Ugh! This church and it’s Boxes That Must Be Checked! Your sharing these experiences shines a bright light on one of the darkest, ugliest parts of the church; the idea that we are not enough, on our own, to go to Heaven. Christ didn’t teach that. That is the teaching of men who are able to stay in power because they claim they are closer to God than the rest of us and that what they teach is what God wants for us, and then we go along with it. Whether taught on the local level or higher up the hierarchy, they are wrong, manipulative, and self-serving. Any expectation of playing small or being hurried has been manufactured. It’s so painful for you, and I’m so sorry that you and other young men and women are subjected to this. I well remember experiencing it as a 20 year old convert, but that was decades ago, I would’ve hoped that we’d moved past that ultraconservative non-sense. We really do know better now and it’s high time we DO better. No one will ever regret taking their time about marriage. Christ (and Mr. Rogers!) love us just the way we are. Marital status is NOT a prerequisite for fullness of relationship with the Lord.

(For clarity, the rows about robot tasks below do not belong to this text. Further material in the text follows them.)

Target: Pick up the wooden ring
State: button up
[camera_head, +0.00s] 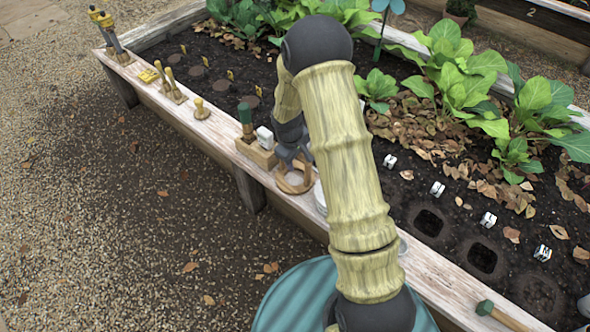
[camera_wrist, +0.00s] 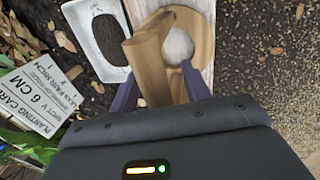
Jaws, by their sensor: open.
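The wooden ring (camera_head: 292,190) is on the light plank edge of the raised bed, just below my gripper (camera_head: 292,156). In the wrist view the round wooden shape (camera_wrist: 207,38) lies on the plank around a pale round patch. A wooden upright bar stands at its left, reaching between the fingers. My gripper (camera_wrist: 159,72) is open, with one dark finger on each side of the bar. I cannot tell whether either finger touches it. My arm hides part of the plank right of the ring.
A wooden block (camera_head: 258,153) with a green-handled tool stands just left of the ring. A white-rimmed dish (camera_wrist: 93,42) and a planting card (camera_wrist: 32,95) are nearby. Several small tools stand farther left on the plank. Leafy plants (camera_head: 450,70) fill the bed behind; gravel lies in front.

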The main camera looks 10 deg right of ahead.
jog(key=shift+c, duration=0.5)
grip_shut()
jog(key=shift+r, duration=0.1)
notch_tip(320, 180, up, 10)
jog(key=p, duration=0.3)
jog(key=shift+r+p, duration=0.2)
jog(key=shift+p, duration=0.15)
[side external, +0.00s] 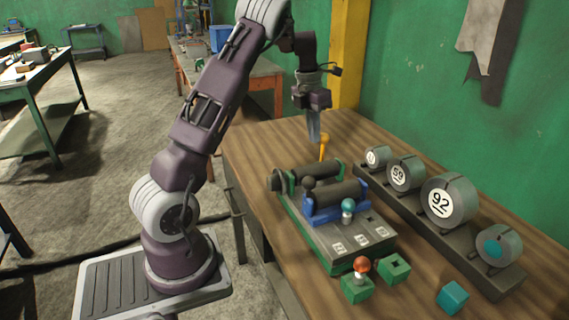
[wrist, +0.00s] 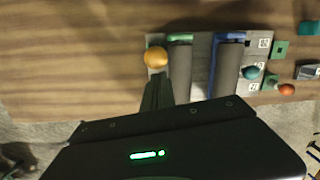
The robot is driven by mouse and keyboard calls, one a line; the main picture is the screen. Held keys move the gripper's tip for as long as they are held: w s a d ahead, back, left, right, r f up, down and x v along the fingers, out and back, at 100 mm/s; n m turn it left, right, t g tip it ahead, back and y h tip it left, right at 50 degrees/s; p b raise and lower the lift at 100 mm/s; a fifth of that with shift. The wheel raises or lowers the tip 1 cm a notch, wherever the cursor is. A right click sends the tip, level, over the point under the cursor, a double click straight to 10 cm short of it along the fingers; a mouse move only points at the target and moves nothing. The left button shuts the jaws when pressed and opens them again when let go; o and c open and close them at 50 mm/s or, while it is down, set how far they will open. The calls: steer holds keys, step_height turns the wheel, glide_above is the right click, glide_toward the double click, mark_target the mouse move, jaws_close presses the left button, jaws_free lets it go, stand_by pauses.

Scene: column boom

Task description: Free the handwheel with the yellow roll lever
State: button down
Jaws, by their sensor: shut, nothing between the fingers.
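The yellow roll lever (side external: 323,147) stands at the far end of the roller machine, topped by a small ball. In the wrist view its orange-yellow ball (wrist: 155,57) lies just beyond my fingertips. My gripper (side external: 314,139) points down beside the lever, shut and empty. A small gap seems to separate them; contact cannot be told. The machine (side external: 322,235) has two dark rollers, one in a green frame (side external: 290,183), one in a blue frame (side external: 335,208). A dark round disc (side external: 274,181) at a roller's left end may be the handwheel; I cannot tell for sure.
A red knob on a green block (side external: 357,289), an open green block (side external: 394,269) and a teal cube (side external: 452,297) lie in front. Numbered drums (side external: 449,201) line a dark rack at right.

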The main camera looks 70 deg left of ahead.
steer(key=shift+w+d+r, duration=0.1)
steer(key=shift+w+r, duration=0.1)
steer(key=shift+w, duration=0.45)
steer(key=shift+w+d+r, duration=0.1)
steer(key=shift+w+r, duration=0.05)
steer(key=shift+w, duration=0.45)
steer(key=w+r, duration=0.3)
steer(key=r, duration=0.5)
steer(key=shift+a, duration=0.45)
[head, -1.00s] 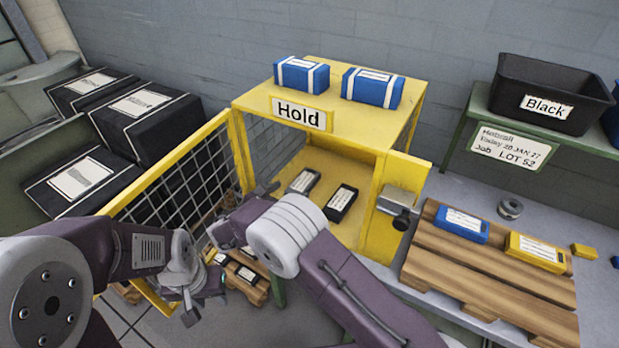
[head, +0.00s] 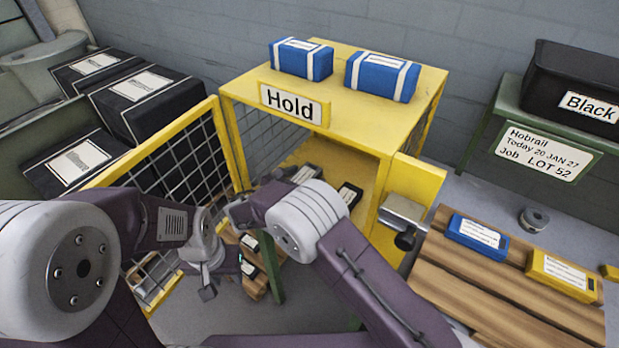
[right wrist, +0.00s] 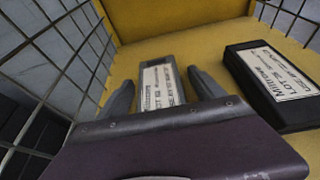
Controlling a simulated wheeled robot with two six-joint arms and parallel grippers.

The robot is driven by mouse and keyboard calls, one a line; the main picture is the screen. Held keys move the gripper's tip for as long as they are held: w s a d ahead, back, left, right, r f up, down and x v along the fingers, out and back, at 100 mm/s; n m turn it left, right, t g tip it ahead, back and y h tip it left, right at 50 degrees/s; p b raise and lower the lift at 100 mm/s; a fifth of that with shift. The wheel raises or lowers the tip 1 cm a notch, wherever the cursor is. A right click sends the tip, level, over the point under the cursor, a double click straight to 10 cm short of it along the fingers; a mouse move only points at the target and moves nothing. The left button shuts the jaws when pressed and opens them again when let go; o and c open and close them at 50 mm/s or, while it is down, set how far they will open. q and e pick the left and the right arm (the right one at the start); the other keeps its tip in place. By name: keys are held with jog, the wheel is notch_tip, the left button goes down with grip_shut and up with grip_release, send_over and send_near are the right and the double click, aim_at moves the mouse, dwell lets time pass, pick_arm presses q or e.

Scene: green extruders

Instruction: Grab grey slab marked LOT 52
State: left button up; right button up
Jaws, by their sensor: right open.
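A grey slab (right wrist: 163,84) with a white label lies on the yellow floor of the Hold cage; its lettering is too small to read surely. Its end also shows in the head view (head: 307,173), partly behind my right arm. My right gripper (right wrist: 160,77) is open, one finger on each side of the grey slab, with no clear grip on it. A black slab (right wrist: 272,86) labelled Miltrone, LOT 5-something, lies to the right; it also shows in the head view (head: 350,195). My left gripper (head: 208,290) hangs low in front of the cage; its jaws are unclear.
The yellow Hold cabinet (head: 370,130) has mesh sides and an open mesh door (head: 175,160). Blue packs (head: 302,60) lie on top. A wooden pallet (head: 480,285) bears blue and yellow slabs. A sign (head: 545,152) reads Job LOT 52. More slabs lie low (head: 250,268).

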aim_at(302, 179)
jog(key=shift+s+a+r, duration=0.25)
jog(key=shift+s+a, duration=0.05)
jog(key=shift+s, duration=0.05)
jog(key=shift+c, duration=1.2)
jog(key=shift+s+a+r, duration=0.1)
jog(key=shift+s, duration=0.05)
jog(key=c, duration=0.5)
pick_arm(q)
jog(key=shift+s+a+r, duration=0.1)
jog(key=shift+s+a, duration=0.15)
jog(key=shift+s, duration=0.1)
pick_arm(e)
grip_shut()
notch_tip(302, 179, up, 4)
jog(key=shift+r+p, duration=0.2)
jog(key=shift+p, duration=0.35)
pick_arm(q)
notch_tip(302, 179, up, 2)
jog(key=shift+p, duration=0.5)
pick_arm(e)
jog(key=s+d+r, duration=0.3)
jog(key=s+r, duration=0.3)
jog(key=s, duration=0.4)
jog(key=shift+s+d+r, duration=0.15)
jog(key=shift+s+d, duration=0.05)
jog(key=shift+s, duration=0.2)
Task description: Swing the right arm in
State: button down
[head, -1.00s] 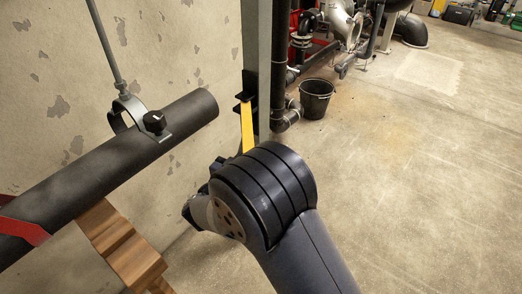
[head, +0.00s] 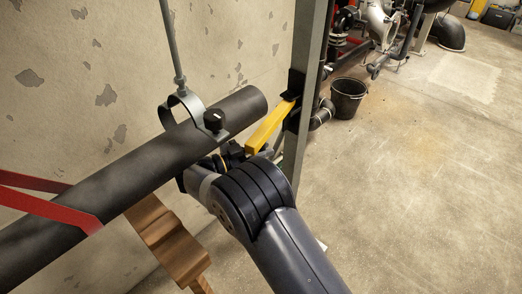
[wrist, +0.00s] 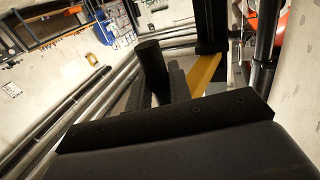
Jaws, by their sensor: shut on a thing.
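The yellow right arm (head: 268,130) reaches from a dark bracket on a grey upright post toward the lower left, and its free end is beside the dark pipe (head: 130,175), near the pipe's open end. My gripper (head: 233,153) is at the arm's free end, shut on it; my wrist partly hides the fingers. In the wrist view the yellow arm (wrist: 205,72) shows beyond the dark jaws, with a black cylindrical piece (wrist: 152,62) beside it. Whether the arm touches the pipe cannot be told.
A hanging clamp with a black knob (head: 213,120) surrounds the pipe. A red strap (head: 45,205) crosses the pipe, and a wooden support (head: 165,240) is below it. The post (head: 308,80) stands close by my gripper. A black bucket (head: 348,97) is behind; floor at right is clear.

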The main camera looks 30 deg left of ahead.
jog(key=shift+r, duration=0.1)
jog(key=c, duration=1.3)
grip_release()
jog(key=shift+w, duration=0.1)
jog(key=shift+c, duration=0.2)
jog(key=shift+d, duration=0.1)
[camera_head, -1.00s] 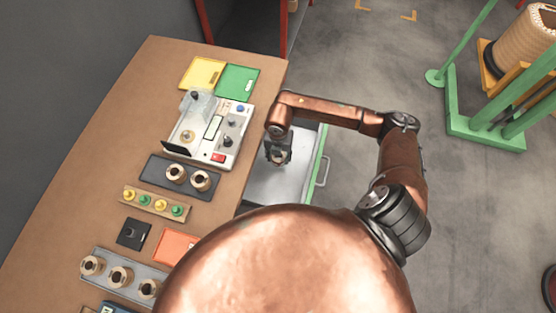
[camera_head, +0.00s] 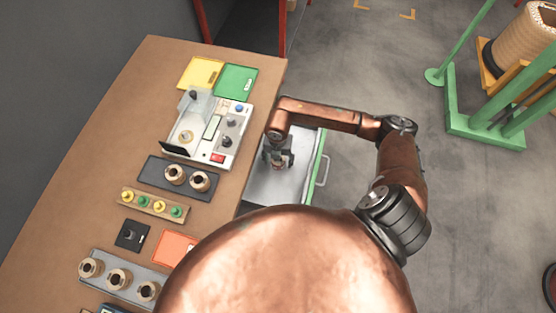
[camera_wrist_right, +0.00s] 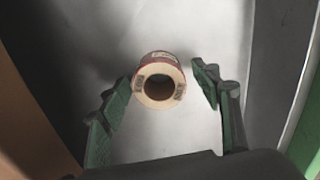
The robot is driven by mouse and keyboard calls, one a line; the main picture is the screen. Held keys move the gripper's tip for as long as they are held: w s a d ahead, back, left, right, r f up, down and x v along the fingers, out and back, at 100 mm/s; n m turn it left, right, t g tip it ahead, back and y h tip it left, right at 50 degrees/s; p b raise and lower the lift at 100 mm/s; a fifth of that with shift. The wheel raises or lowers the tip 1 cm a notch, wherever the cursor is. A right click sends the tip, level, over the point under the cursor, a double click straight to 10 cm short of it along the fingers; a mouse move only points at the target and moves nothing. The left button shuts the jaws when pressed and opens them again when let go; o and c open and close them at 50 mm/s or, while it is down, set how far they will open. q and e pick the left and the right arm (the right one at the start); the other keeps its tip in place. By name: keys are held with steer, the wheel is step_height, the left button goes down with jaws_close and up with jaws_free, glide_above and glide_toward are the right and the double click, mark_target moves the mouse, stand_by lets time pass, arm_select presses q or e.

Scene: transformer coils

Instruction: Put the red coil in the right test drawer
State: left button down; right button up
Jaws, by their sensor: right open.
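The red coil (camera_wrist_right: 158,68), a pale ring with a red band behind its face, stands on the grey floor of the open drawer (camera_head: 262,190) at the table's right side. My right gripper (camera_head: 279,162) is down inside this drawer. In the right wrist view my right gripper (camera_wrist_right: 164,88) is open, with a green-padded finger on each side of the coil and gaps between them. In the head view the gripper partly hides the coil. My left gripper is not in view.
The drawer's green front with its handle (camera_head: 322,170) is on the right. The tester (camera_head: 212,130), a dark tray with two coils (camera_head: 152,180) and a grey tray with several coils (camera_head: 104,262) are on the table. Green rails (camera_head: 484,132) stand farther right.

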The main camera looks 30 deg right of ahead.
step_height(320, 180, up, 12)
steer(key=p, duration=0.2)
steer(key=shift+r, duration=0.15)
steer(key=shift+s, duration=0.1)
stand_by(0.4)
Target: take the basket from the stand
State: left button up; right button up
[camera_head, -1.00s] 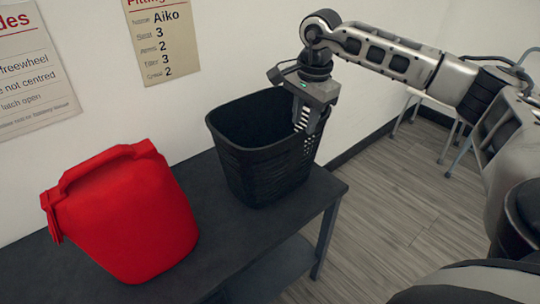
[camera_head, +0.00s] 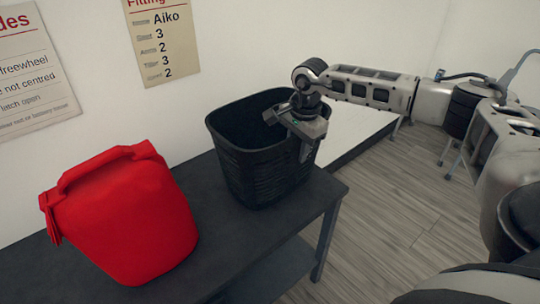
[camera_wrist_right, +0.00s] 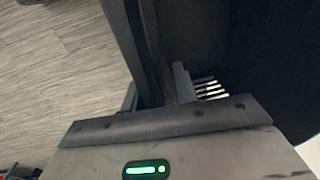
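The black basket (camera_head: 262,171) stands upright on the dark stand (camera_head: 236,232), close to the wall, with its open top up. My right gripper (camera_head: 306,150) points down at the basket's right rim. One finger shows against the outside of the basket's right wall; the other is hidden in the head view. In the right wrist view, the basket wall (camera_wrist_right: 155,50) runs under the gripper, and a finger (camera_wrist_right: 184,83) shows close beside it near bright slots. Whether the fingers press on the wall cannot be told. My left gripper is out of view.
Paper notices (camera_head: 163,38) hang on the wall behind. Wooden floor (camera_head: 385,215) is clear to the right of the stand.

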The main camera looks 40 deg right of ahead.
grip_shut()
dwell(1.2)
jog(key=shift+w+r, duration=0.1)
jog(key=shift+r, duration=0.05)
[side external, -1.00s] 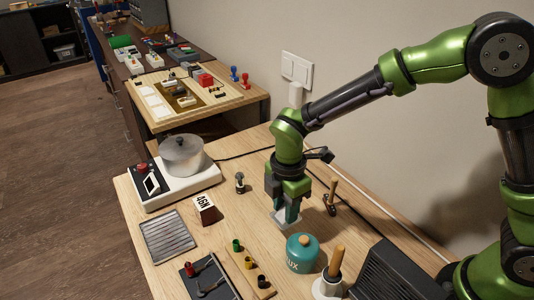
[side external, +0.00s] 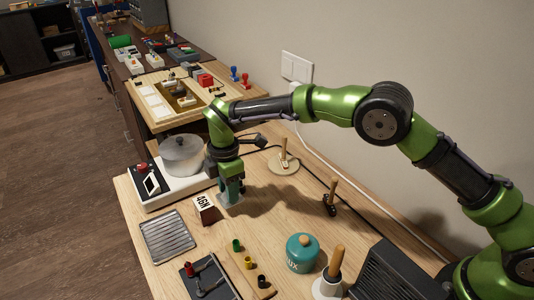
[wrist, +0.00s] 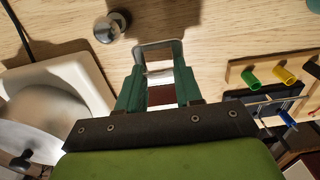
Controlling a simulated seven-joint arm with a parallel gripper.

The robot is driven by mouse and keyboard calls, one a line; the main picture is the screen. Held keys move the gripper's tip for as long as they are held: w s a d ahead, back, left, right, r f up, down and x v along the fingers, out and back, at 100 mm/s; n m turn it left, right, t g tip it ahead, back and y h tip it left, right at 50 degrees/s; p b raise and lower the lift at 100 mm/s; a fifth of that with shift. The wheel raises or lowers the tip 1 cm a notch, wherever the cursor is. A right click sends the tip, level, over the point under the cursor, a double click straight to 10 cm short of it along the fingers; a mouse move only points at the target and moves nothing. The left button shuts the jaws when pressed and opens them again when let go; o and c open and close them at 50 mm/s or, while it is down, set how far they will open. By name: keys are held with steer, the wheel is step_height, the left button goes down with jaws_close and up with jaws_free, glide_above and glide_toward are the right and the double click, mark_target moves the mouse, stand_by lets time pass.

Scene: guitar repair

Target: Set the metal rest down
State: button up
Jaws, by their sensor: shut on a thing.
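My gripper (side external: 230,188) is shut on the metal rest, close to the tabletop between the hot plate and the block marked "46N". In the wrist view the metal rest (wrist: 158,45) shows as a bent silver frame between the green fingertips (wrist: 160,88). In the side view only a pale lower part of the rest (side external: 229,203) shows below the fingers. I cannot tell whether it touches the wooden table (side external: 270,215).
The hot plate (side external: 156,196) with a metal pot (side external: 182,158) stands left of my gripper. The "46N" block (side external: 204,209) is close in front. A small metal knob (wrist: 110,27) stands near the rest. A grooved metal tray (side external: 167,237) lies front left.

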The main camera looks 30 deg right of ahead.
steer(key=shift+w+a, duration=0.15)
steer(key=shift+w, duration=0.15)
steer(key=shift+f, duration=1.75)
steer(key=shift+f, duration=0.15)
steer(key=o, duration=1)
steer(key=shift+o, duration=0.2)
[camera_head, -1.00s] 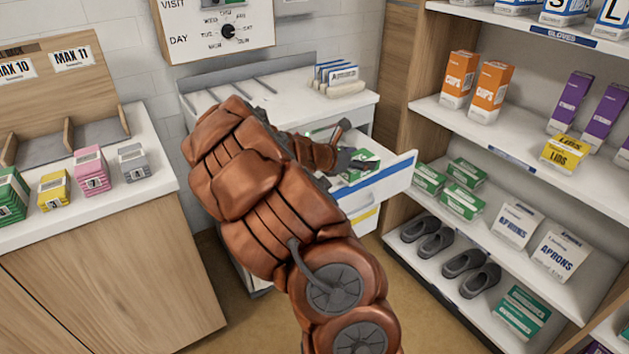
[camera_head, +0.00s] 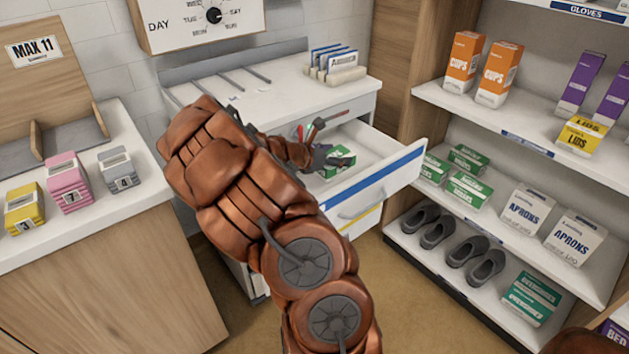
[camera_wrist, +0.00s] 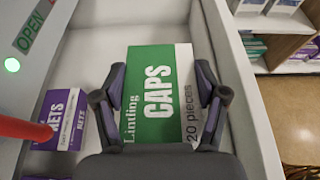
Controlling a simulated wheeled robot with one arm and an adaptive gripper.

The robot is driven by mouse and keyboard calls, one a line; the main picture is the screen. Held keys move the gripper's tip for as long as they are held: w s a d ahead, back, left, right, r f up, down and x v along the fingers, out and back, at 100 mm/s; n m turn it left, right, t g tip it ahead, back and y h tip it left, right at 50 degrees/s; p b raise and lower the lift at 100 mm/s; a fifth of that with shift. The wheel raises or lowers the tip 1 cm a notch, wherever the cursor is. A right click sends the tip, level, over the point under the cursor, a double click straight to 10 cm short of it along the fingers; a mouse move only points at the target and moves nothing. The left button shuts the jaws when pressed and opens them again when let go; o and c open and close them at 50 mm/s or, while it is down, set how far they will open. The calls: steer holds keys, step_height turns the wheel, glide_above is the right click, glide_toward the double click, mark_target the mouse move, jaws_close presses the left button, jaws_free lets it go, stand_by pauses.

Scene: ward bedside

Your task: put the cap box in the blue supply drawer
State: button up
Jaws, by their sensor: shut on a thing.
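The cap box (camera_wrist: 160,108) is green and white and reads CAPS in the wrist view. My gripper (camera_wrist: 161,92) has a finger on each long side of it and is shut on it. In the head view the cap box (camera_head: 341,156) shows small and green at my gripper (camera_head: 326,160), partly hidden by it. The blue supply drawer (camera_head: 386,181) is pulled open and has a blue stripe on its front. The box is within the drawer's walls (camera_wrist: 236,82); whether it touches the floor is unclear.
A purple NETS box (camera_wrist: 68,120) lies in the drawer left of the cap box. A red rod (camera_wrist: 22,126) crosses at the left, near an OPEN sign (camera_wrist: 30,32). A shelf unit (camera_head: 480,105) stands right; a counter (camera_head: 90,215) stands left.

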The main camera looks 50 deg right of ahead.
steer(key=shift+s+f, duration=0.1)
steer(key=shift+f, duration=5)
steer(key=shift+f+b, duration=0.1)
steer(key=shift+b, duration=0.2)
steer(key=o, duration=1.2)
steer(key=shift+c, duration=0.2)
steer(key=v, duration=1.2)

There are lovely men to be found outside mormonism. Don’t waste your life away fishing in a tiny pond.
Amen and amen! I meant to add that.
When my husband was a YSA bishop he told the sisters to look for a good man wherever he could be found, whether in the church or outside
And avoid seeing the non-member dating partner as a missionary project, expecting them to change to suit what you’ve been told you need.
My situation is different from yours, since my singleness as an adult in the church came from being widowed, but I want to share my perspective.
It took six years to remarry. I probably could have remarried sooner, but I both believed and lived the idea that it is better to be alone than to be with the wrong person. Many people will say that, but most don’t really believe it.
From the perspective of 73 years, you are very mature in your thinking and in recognizing the immaturity in othes’ judgements and misguided advise. Comparison and pretending righteousness is a very blind eye in this culture. Hang in there and focus on Light and Growth in that Light. Besides ,marriage has huge challenges.